One measure of potential demand is the number of children under age 6 with all of their parents in the labor force. (While working parents with children over age 6 also use child care, their use is usually just for a few hours after school or full-day during the summer.) Census data show variation across district states, but overall potential demand was relatively level. North Dakota saw the highest increase from 2012 to 2016 with a 9 percent gain; South Dakota had more modest growth of 3 percent. Minnesota and Montana were relatively level, while Wisconsin decreased almost 4 percent. Historically, the share of young children with all of their parents in the labor force has been relatively high in the district, ranging from 64 percent in Montana to 75 percent in Minnesota and South Dakota during 2016. Nationwide, 65 percent of young children have all of their parents in the labor force.

The sharp decline in home-based care generally reduces affordability because these providers are typically less expensive. While pricing data are spotty across district states, Minnesota data suggest that in-home child care costs are roughly two-fifths lower per week (almost $150 cheaper for infants and about $100 cheaper for toddlers and preschoolers) than at child care centers in metropolitan areas.

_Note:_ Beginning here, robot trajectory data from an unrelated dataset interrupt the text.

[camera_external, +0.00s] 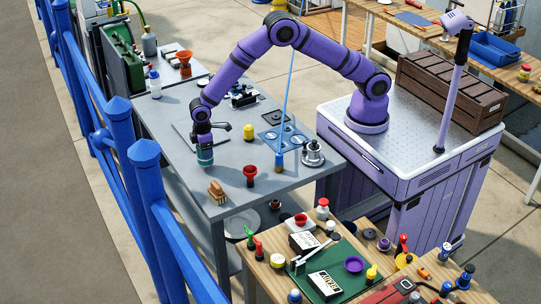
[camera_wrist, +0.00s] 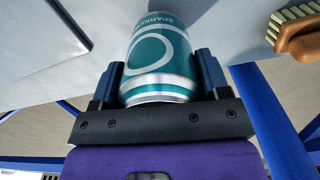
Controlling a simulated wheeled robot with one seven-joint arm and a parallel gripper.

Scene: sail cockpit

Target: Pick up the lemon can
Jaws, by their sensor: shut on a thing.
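The can is teal with white lettering and a silver rim; it shows large in the wrist view (camera_wrist: 158,58). Part of the word "SPARKL" can be read on it; the word lemon cannot be seen. My gripper (camera_wrist: 160,80) is shut on the can, with one dark finger on each side of it. In the external view my gripper (camera_external: 203,142) points down at the left part of the grey table, and the can (camera_external: 205,156) hangs below the fingers. I cannot tell whether the can's base touches the table.
A wooden brush (camera_external: 217,192) and a red funnel-like piece (camera_external: 250,174) are near the can. A yellow can-like object (camera_external: 249,132), a blue panel (camera_external: 284,138) and a metal fitting (camera_external: 313,152) stand further right on the grey table (camera_external: 225,160). A blue railing (camera_external: 150,185) runs along the left.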

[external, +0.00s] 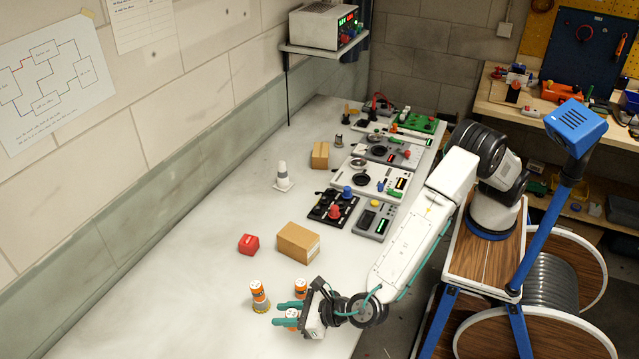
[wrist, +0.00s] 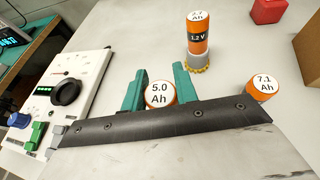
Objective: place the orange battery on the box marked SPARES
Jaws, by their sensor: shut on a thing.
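My gripper (external: 276,314), with teal fingers, is low over the near end of the bench. In the wrist view the fingers (wrist: 158,80) are shut on an orange battery (wrist: 160,94) with a white top reading 5.0 Ah. I cannot tell whether it touches the bench. Another orange battery (external: 257,291), marked 2.7 Ah in the wrist view (wrist: 197,42), stands in a grey and yellow base. A third orange battery (external: 300,288) reads 7.1 Ah (wrist: 263,88). A brown cardboard box (external: 298,243) sits farther along the bench. No SPARES marking is readable; a smaller cardboard box (external: 320,155) is beyond it.
A small red box (external: 248,244) lies left of the larger cardboard box. A white cone-shaped item (external: 282,176) stands farther back. Panels with knobs (external: 370,180) line the bench's right edge. The bench left of the red box is clear.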

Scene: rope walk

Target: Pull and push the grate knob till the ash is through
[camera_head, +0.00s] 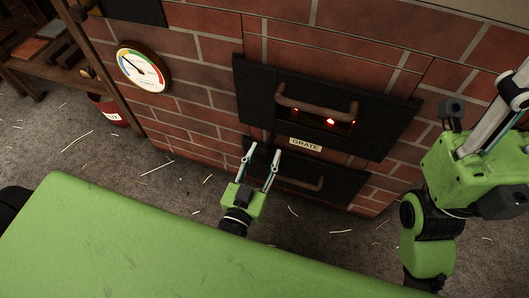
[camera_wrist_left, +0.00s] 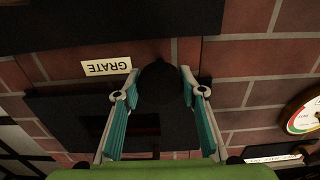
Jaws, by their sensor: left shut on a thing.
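The grate knob (camera_wrist_left: 160,84) is a dark round knob on the brick furnace front, beside the white GRATE label (camera_head: 305,144). In the left wrist view it sits between the two fingers, and the label (camera_wrist_left: 106,66) reads upside down. My left gripper (camera_head: 264,150) is shut on the knob, low on the furnace front; in the head view the knob is hard to make out against the black metal. My right gripper (camera_head: 500,100) is at the right edge, away from the knob, partly cut off; its jaw state is unclear. The ash is not clearly visible.
Above the label is a black fire door with a rusty handle (camera_head: 316,107) and glowing embers (camera_head: 330,122). A lower black door (camera_head: 342,184) has its own handle. A round gauge (camera_head: 141,68) is on the bricks. A red bucket (camera_head: 108,111) stands left by a wooden shelf.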

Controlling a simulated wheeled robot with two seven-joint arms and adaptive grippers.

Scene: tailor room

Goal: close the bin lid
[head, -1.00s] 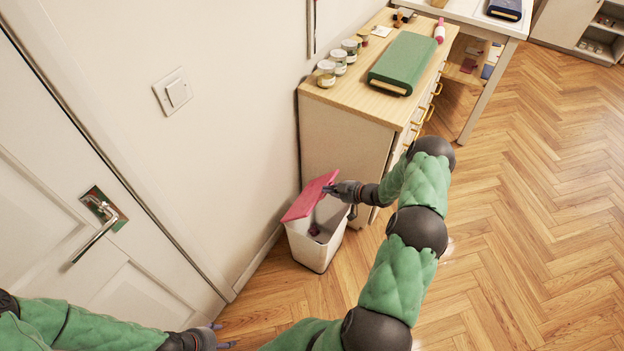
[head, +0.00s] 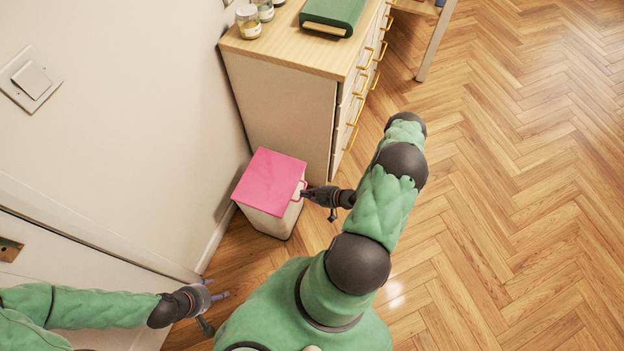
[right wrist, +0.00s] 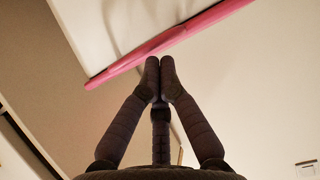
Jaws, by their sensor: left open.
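The white bin (head: 268,222) stands on the floor between the wall and the cabinet. Its pink lid (head: 270,178) lies flat across the top and looks closed, covering the inside. A thin pink handle (head: 301,184) shows at the lid's right edge. My right gripper (head: 305,193) is at that edge, its fingers together. In the right wrist view its fingertips (right wrist: 159,66) are right by the pink edge (right wrist: 165,40); I cannot tell whether they touch it. My left gripper (head: 220,297) is open and empty, low at the left near the door.
The wooden-topped cabinet (head: 285,105) stands just behind the bin, with jars (head: 250,20) and a green case (head: 333,12) on top. The wall is close on the left. The parquet floor (head: 510,200) is clear on the right.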

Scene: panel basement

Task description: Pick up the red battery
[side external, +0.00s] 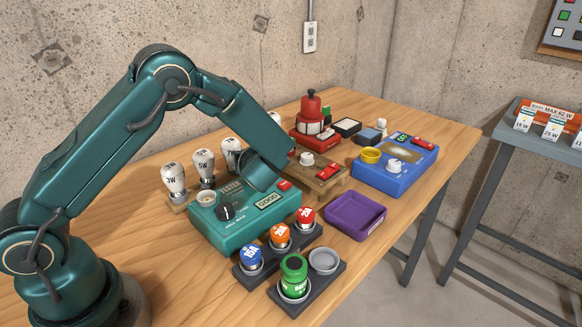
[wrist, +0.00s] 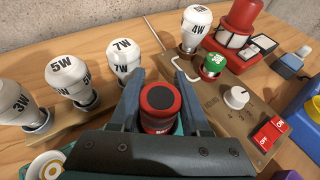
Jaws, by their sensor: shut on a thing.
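My gripper (wrist: 162,100) is shut on a red cylinder with a dark round top, which I take for the red battery (wrist: 158,124). One finger is on each side of it in the wrist view, and its lower part is cut off by the gripper body. In the side view my gripper end is over the teal tester (side external: 229,222); my wrist hides the fingers and most of the held thing. Another red-topped piece (side external: 305,217) stands in the dark rack beside orange (side external: 280,237) and blue (side external: 251,257) ones.
A green battery (side external: 293,275) stands in a front holder beside an empty grey cup (side external: 323,261). A purple tray (side external: 356,217) lies empty to the right. White bulbs (wrist: 71,79) stand close behind. A brown switch board (wrist: 226,108) and blue box (side external: 396,168) are beyond.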

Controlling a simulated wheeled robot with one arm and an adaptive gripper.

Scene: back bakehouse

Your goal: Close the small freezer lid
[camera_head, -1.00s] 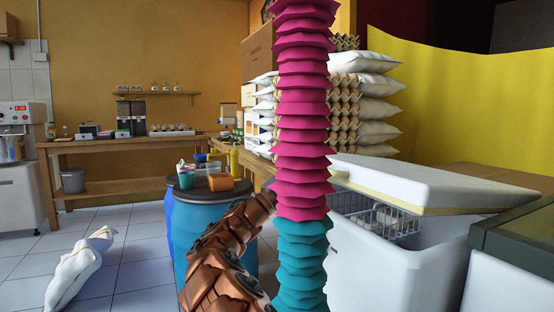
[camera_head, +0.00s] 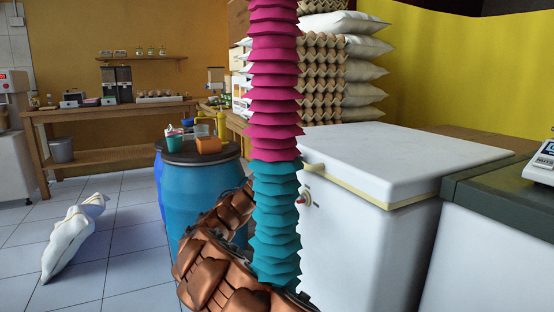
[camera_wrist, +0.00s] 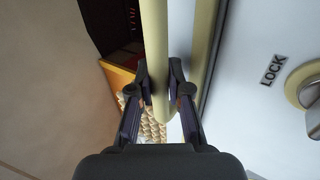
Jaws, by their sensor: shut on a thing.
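The small white freezer (camera_head: 365,235) stands right of my column in the head view. Its white lid (camera_head: 400,155) lies down over the box, with a cream strip (camera_head: 375,195) along the front edge. No opening shows between lid and box from here. In the wrist view my gripper (camera_wrist: 160,88) is shut on a cream bar, which looks like the lid handle (camera_wrist: 155,40). The cream strip runs beside it (camera_wrist: 208,40). A LOCK label (camera_wrist: 272,70) and a round knob (camera_wrist: 308,85) are on the white face at right. In the head view my gripper is hidden behind my column.
A blue barrel (camera_head: 200,200) with small items on top stands left of my column. A dark green-topped counter (camera_head: 500,205) with a scale (camera_head: 542,163) adjoins the freezer at right. A white sack (camera_head: 70,240) lies on the floor at left.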

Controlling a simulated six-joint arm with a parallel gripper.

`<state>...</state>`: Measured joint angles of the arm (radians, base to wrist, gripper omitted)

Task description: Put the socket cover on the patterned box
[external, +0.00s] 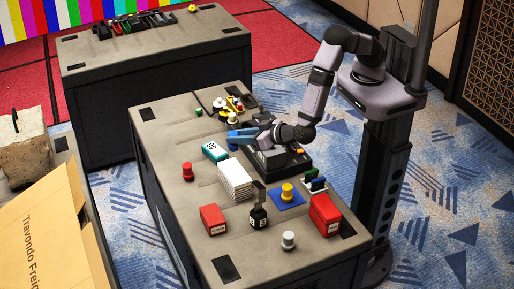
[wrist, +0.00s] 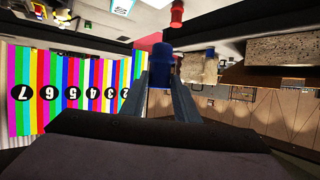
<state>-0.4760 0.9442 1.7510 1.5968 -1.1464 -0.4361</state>
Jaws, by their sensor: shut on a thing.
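My gripper (external: 246,133) is over the middle of the long table, above and beside a black device. In the wrist view, my gripper (wrist: 165,82) is shut on a dark blue cylindrical piece (wrist: 162,55), which I take to be the socket cover. It is held clear of the table, and its lower part is hidden between the fingers. A teal box with a white, marked top (external: 215,151) lies on the table just in front of my gripper. Its top also shows in the wrist view (wrist: 123,7). I cannot tell for sure whether it is the patterned box.
A white stack (external: 235,180), a red knob piece (external: 188,172), a red box (external: 213,219), a larger red box (external: 325,214) and a blue plate with a yellow knob (external: 286,196) crowd the table. The black device (external: 275,158) stands beneath my arm.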

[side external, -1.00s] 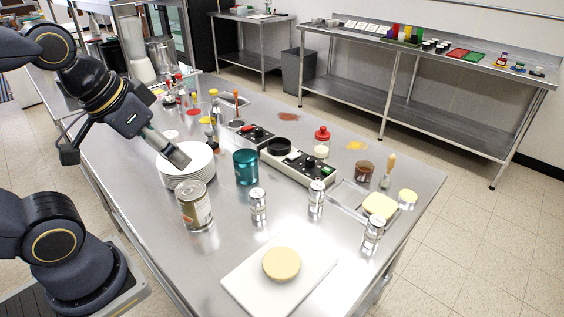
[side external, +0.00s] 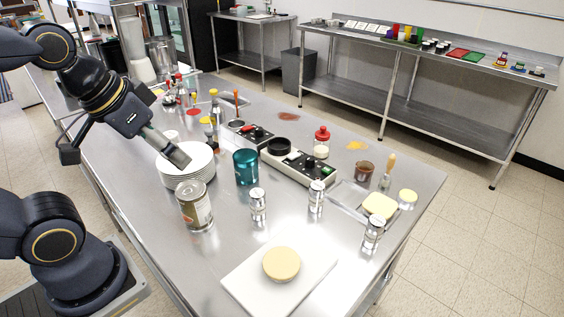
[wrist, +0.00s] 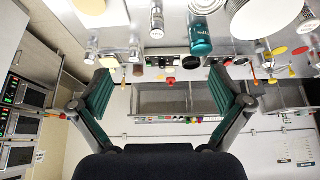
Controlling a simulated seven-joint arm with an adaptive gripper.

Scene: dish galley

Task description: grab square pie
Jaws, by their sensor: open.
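A pale yellow square block (side external: 380,206), which looks like the square pie, sits on a small metal tray (side external: 345,195) near the right end of the steel table. My gripper (side external: 180,157) is over the stack of white plates (side external: 190,178), far to the left of the square block and above table height. In the wrist view my gripper (wrist: 160,78) has its two green-padded fingers wide apart with nothing between them.
A round yellow pie (side external: 282,263) lies on a white board (side external: 245,275) at the front.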

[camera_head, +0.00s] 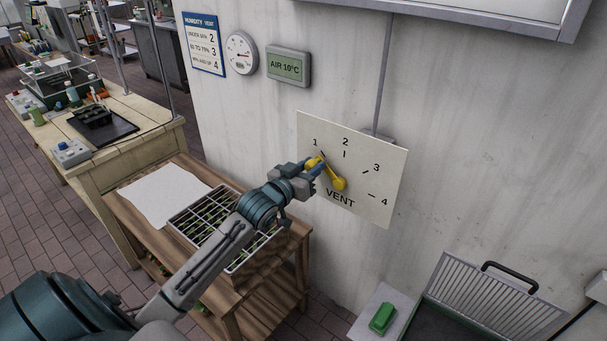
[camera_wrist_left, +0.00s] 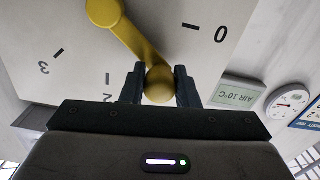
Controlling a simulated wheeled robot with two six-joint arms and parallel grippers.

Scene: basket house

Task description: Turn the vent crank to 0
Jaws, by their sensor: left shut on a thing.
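The yellow vent crank (camera_head: 339,183) is mounted on a pale dial panel (camera_head: 385,180) marked VENT on the wall. Its arm points up and left, close to the 1 mark. In the left wrist view, the crank arm (camera_wrist_left: 130,35) runs down to a round knob (camera_wrist_left: 160,84) between the fingers. My left gripper (camera_head: 317,166) is shut on the crank's knob. The 0 mark (camera_wrist_left: 219,34) shows in the wrist view, to the right of the knob; in the head view my gripper hides it. My right gripper is in neither view.
A wooden stand (camera_head: 275,258) with a seedling tray (camera_head: 182,228) and white paper (camera_head: 163,193) is below left of the panel. A thermometer display (camera_head: 289,67) and round gauge (camera_head: 241,53) hang above left. A green block (camera_head: 382,318) lies at lower right.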

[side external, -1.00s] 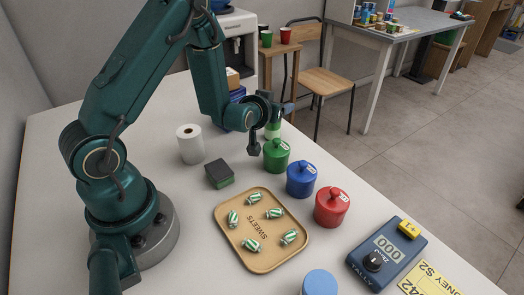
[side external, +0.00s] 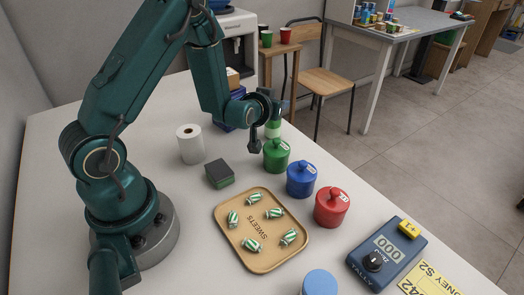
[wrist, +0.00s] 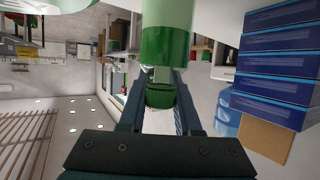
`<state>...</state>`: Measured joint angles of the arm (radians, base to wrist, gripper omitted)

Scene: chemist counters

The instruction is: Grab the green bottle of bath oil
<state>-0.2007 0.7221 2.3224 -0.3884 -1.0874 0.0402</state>
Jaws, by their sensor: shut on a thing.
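The green bottle (wrist: 168,45) of bath oil has a pale band and a narrower green neck and cap. In the wrist view its cap end sits between the fingers of my gripper (wrist: 160,98), which is shut on it. In the side view the bottle (side external: 273,128) stands at the far side of the white counter, behind the green jar. My gripper (side external: 268,122) is in front of it there and hides part of it. I cannot tell whether the bottle's base touches the counter.
Green (side external: 276,158), blue (side external: 301,181) and red (side external: 331,209) lidded jars stand in a row close by. Stacked blue boxes (wrist: 280,66) are beside the bottle.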

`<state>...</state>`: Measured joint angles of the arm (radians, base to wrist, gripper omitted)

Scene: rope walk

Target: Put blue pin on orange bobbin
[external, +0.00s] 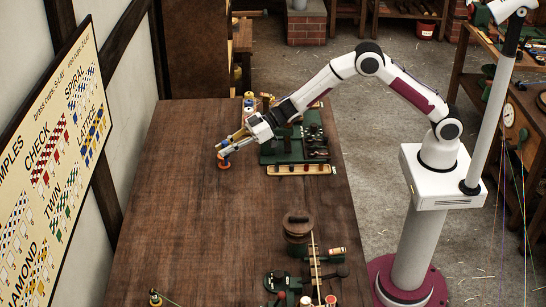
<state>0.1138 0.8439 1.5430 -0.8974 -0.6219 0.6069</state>
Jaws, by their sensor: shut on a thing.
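My gripper (225,148) reaches out over the far part of the wooden table, tilted down to the left. It is shut on a small thing with a bit of blue showing, which looks like the blue pin (219,147). The orange bobbin (224,164) stands on the table right below the fingertips. The pin is over the bobbin or very close to it. At this size I cannot tell whether the two touch, and the fingers hide part of the pin.
A green rack (282,156) with dark tools lies right of my gripper, under my forearm. Several small bobbins (249,100) stand behind it. The table's left and middle are clear.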

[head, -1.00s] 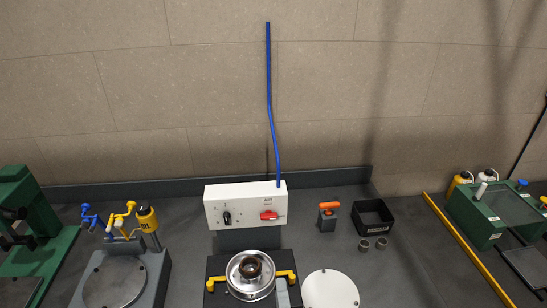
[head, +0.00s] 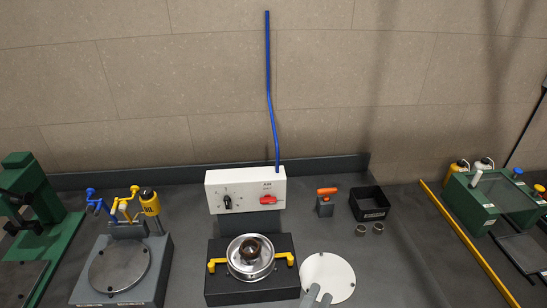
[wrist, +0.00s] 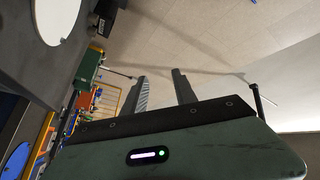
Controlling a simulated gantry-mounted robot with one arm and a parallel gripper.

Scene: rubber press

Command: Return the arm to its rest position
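My gripper shows in the wrist view (wrist: 161,78) with its two grey fingers apart and nothing between them; the wall fills the gap behind them. In the head view only the grey tips of my gripper (head: 319,294) show at the bottom edge, in front of the white round plate (head: 334,272). The rest of my arm is out of view there.
The press with yellow handles (head: 252,285) stands left of my gripper, below a white control box (head: 222,191). A grey round-plate device (head: 118,268) and a green press (head: 45,215) stand left. A black bin (head: 370,203) and a green machine (head: 488,204) stand right.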

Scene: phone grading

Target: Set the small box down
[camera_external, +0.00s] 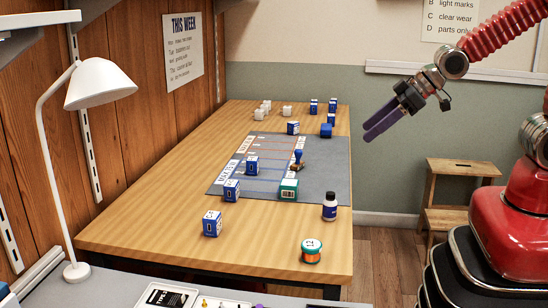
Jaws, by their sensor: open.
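Several small blue-and-white boxes stand on the wooden table; one (252,165) is on the grey mat (325,178), another (231,190) is at the mat's left edge, and one (212,224) is on bare wood nearer the front. A small green-and-white box (289,188) sits on the mat's front part. I cannot tell which box the task means. My gripper (373,131) is raised in the air to the right of the table, its purple fingers pointing down-left. It is open and I see nothing between the fingers. No box is near it.
A blue stamp (298,160) stands on the mat. A wooden step stool (457,195) is right of the table. The front-left tabletop is bare.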

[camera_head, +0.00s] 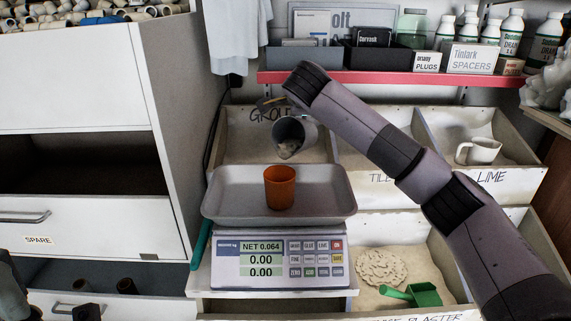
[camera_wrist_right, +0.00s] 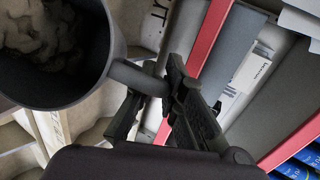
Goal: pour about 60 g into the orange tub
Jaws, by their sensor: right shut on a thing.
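The orange tub (camera_head: 280,188) stands upright on the scale's metal tray (camera_head: 330,203). The scale (camera_head: 280,262) reads NET 0.064. My right gripper (camera_wrist_right: 152,95) is shut on the handle of a grey mug (camera_head: 300,126). The mug is tilted above and slightly behind the tub, its mouth facing down toward the front. Greyish-white powder lies inside it near the lip; the mug and powder also show in the wrist view (camera_wrist_right: 118,60). No falling stream is visible. Dark parts of my left arm show at the lower left edge; its fingertips are not clear.
Bins of powder labelled GROUT (camera_head: 235,150) and LIME (camera_head: 510,155) stand behind the scale. A white mug (camera_head: 478,151) sits in the lime bin. A green scoop (camera_head: 415,294) lies in the front bin. A red-edged shelf (camera_head: 400,77) with boxes and bottles is above.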

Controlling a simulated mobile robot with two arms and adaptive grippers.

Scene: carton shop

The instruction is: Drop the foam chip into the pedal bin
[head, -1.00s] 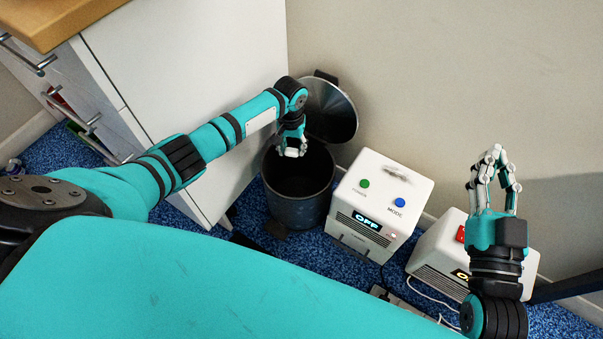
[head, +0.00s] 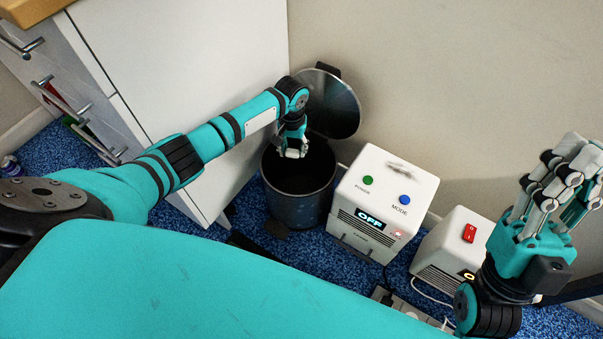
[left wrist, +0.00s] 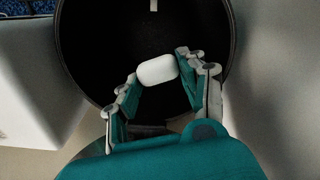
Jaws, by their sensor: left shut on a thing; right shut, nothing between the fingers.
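The foam chip (left wrist: 158,69) is a small white rounded piece between the fingertips of my left gripper (left wrist: 155,80) in the left wrist view. In the head view my left gripper (head: 292,152) points down over the mouth of the pedal bin (head: 300,207). The bin is dark, with its round lid (head: 333,104) tilted open against the wall. The bin's dark opening lies behind the chip in the wrist view. My right gripper (head: 570,180) is raised at the right of the head view, shut and empty, far from the bin.
A white box with an OFF display (head: 380,205) stands close to the bin's right. A second white box with a red switch (head: 455,245) is further right. A white cabinet (head: 200,90) stands left of the bin. A power strip and cable lie on the blue carpet.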

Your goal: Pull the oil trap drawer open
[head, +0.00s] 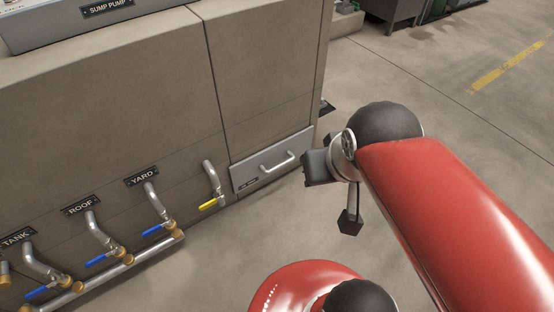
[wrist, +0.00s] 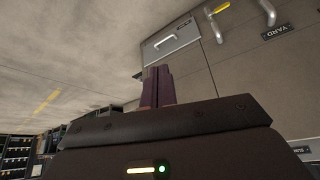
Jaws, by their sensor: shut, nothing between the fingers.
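The oil trap drawer (head: 271,161) is a grey panel with a bar handle (head: 277,162), low at the right end of the beige cabinet in the head view. Its front looks flush with the cabinet. My gripper (head: 306,170) is just right of the drawer in that picture, and its fingertips are hard to make out there. In the wrist view the fingers (wrist: 157,86) are together and empty. The drawer (wrist: 170,41) and its handle (wrist: 166,42) show beyond the fingertips, apart from them. The small label on the drawer is too small to read.
Left of the drawer, a pipe with a yellow valve lever (head: 208,204) comes out of the cabinet (head: 140,110). Further left are pipes with blue levers (head: 153,230) and a low horizontal pipe (head: 120,268).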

Differences are smaller in rural parts of the state.

While affordability is a major concern for parents, it is also a key concern for policymakers. In North Dakota, average child care costs (adjusted for inflation) have risen by 11 percent over the past five years. Rates in the Bakken region have risen more steeply (16 percent), and core Bakken counties, like McKenzie, have seen costs rise by 34 percent, reflecting the large demand for child care. Meanwhile, inflation-adjusted prices have remained relatively steady in Minnesota from 2010 to 2016. Across the district and the country, the cost of child care is often higher than tuition at public universities.

District states and other areas of the country draw on federal and state funding to provide subsidies that help low-income families pay for child care through the Child Care Development Fund and other sources. Earlier this year, Congress passed increased funding for CCDF, but combined state and federal funding still falls well short of providing support to all eligible families. In Minnesota, the state also funds scholarships for young children in low-income families, which can help subsidize tuition in high-quality school-, center- or home-based programs.

Myriad factors drive the decrease in family child care. A recent legislative report in Minnesota detailed family child care providers’ frustrations with increased regulation, which can place an outsized compliance burden on smaller, rural child care providers. Pay is also low, and in a growing district economy, there are more higher-paying job alternatives. In addition, a number of at-home providers in many areas are reaching retirement age.

Regardless of the overall cause, the decline in family child care can exacerbate the challenges parents face in finding an opening at a child care program. And for areas with a relatively low ratio of child care supply to the number of young children, business and economic growth can suffer.